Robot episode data

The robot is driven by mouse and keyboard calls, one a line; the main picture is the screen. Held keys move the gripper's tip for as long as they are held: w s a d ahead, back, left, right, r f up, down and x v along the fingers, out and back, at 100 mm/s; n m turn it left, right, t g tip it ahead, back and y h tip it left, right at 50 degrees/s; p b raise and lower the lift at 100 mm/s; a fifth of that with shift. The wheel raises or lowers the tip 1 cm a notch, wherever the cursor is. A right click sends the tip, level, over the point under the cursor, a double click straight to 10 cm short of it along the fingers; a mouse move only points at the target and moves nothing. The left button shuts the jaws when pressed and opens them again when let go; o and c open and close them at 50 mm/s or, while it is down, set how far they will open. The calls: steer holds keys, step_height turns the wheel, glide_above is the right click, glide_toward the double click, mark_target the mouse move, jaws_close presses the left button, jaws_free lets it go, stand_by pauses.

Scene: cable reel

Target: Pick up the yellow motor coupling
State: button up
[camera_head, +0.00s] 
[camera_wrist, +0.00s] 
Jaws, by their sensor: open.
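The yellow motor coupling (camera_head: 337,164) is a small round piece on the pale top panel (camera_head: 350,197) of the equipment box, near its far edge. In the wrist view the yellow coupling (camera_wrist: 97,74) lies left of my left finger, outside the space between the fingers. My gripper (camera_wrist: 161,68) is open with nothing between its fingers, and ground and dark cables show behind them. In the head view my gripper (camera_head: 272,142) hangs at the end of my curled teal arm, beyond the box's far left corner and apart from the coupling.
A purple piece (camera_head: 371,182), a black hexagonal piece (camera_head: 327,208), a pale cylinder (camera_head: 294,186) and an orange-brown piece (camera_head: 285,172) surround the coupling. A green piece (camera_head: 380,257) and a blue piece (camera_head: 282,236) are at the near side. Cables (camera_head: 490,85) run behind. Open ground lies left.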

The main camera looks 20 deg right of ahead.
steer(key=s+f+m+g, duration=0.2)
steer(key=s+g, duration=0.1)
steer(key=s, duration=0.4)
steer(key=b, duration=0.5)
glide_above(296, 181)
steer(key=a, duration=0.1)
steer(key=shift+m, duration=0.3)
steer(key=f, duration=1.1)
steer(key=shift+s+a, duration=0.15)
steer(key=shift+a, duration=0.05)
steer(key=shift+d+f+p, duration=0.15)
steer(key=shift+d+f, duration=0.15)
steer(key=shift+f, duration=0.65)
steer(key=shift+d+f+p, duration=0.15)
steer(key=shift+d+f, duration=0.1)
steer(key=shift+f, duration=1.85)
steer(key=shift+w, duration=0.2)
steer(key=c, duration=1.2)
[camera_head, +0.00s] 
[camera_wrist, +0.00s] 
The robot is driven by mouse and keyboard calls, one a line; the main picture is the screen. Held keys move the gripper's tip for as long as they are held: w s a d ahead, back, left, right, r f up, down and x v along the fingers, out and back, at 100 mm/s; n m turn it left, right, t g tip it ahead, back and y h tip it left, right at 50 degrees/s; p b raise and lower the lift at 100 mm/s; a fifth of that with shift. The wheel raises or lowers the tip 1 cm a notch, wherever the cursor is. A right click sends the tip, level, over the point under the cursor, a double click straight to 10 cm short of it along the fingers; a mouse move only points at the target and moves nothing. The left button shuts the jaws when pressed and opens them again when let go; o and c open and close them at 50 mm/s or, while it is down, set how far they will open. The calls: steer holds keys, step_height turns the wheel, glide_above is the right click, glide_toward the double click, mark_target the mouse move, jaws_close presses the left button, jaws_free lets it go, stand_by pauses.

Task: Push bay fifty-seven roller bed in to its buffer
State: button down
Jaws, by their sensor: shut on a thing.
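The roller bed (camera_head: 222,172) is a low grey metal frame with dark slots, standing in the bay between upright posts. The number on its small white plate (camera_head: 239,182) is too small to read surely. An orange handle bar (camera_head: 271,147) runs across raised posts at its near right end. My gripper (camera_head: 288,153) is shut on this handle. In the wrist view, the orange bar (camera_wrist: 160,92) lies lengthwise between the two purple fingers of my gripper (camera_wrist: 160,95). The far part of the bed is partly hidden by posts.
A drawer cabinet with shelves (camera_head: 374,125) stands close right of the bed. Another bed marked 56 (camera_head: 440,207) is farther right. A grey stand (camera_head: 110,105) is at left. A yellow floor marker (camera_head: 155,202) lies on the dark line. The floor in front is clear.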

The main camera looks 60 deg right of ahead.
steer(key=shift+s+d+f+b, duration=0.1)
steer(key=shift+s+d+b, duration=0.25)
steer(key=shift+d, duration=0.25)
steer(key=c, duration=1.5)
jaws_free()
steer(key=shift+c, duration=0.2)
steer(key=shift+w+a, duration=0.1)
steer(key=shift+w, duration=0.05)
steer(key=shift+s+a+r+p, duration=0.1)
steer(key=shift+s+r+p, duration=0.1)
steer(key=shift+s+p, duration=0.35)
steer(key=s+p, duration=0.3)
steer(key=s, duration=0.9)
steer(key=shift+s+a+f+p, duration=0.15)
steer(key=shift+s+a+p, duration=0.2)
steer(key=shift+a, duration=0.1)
...
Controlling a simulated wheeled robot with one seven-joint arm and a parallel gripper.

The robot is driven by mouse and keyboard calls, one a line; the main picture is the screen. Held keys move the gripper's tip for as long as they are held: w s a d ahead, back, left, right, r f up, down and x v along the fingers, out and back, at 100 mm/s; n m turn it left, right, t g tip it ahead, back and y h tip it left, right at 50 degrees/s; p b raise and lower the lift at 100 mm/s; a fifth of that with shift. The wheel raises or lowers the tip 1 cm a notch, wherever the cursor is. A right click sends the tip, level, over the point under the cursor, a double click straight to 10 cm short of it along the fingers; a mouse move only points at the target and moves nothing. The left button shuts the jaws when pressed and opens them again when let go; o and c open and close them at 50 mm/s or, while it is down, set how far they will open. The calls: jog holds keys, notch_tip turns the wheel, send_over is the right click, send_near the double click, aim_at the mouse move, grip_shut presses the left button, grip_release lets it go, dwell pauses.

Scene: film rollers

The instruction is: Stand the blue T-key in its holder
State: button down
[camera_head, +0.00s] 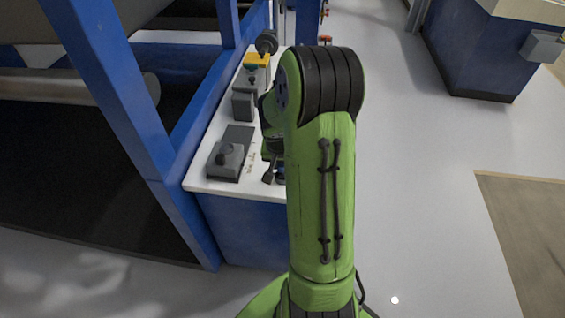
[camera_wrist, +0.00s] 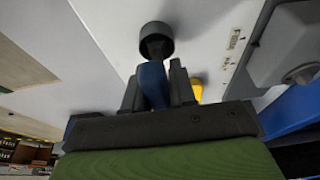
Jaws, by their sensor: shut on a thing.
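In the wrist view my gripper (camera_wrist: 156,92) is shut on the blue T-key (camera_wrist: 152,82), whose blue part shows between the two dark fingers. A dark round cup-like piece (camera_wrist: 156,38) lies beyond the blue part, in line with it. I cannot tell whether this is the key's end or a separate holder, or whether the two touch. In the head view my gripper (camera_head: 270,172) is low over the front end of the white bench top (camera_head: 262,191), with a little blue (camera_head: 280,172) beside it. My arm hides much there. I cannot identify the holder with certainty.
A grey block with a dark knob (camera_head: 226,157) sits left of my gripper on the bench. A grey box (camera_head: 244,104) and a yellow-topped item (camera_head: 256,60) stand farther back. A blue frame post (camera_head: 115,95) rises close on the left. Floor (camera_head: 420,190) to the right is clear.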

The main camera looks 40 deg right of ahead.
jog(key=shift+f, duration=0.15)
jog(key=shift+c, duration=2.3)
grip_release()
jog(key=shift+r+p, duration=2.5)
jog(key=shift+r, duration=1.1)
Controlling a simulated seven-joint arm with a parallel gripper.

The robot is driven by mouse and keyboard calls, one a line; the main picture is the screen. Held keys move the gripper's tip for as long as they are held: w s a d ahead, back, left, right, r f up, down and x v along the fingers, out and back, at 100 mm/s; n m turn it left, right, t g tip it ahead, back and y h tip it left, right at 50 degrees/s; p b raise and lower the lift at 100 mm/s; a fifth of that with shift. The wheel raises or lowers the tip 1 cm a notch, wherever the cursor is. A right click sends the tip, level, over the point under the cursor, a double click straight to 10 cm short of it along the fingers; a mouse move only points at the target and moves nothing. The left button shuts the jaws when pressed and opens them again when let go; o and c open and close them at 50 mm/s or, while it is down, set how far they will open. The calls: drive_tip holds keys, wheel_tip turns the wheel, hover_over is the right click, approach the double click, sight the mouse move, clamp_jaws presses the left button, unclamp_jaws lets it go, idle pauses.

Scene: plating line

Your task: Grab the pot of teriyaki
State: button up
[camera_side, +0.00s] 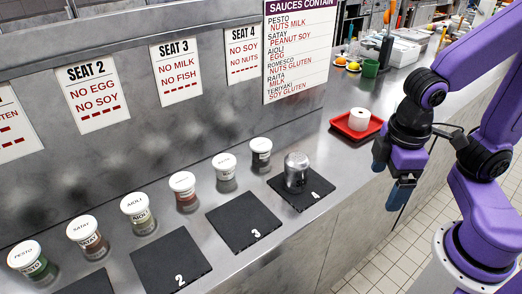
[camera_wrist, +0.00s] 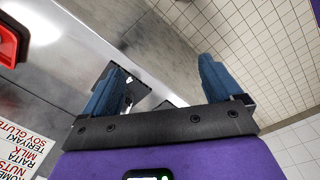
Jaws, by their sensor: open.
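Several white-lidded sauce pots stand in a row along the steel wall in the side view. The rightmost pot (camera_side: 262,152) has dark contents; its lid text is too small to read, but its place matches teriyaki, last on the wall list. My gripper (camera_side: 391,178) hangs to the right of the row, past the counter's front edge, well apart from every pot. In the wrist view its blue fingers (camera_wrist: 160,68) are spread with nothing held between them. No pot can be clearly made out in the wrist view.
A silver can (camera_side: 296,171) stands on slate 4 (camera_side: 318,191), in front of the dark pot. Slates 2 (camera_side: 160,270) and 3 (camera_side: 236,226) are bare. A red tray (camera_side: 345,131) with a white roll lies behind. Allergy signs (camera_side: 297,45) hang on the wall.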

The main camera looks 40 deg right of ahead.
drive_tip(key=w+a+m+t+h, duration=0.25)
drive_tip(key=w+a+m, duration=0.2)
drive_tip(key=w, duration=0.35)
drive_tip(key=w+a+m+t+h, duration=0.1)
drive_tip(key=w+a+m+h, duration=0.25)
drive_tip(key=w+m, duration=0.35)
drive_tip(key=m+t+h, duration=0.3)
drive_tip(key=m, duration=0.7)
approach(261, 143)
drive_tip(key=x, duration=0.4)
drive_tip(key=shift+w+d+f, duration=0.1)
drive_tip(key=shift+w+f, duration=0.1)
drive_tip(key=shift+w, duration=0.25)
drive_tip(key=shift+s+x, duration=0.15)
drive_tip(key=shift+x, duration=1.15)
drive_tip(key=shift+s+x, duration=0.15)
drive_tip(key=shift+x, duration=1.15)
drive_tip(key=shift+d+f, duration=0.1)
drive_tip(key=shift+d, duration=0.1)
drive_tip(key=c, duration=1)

» Challenge
Within the material above, find the lines that contain the word "parallel"; copy them.

» Task output
Controlling a simulated wheeled robot with one seven-joint arm and a parallel gripper.
Controlling a simulated seven-joint arm with a parallel gripper.

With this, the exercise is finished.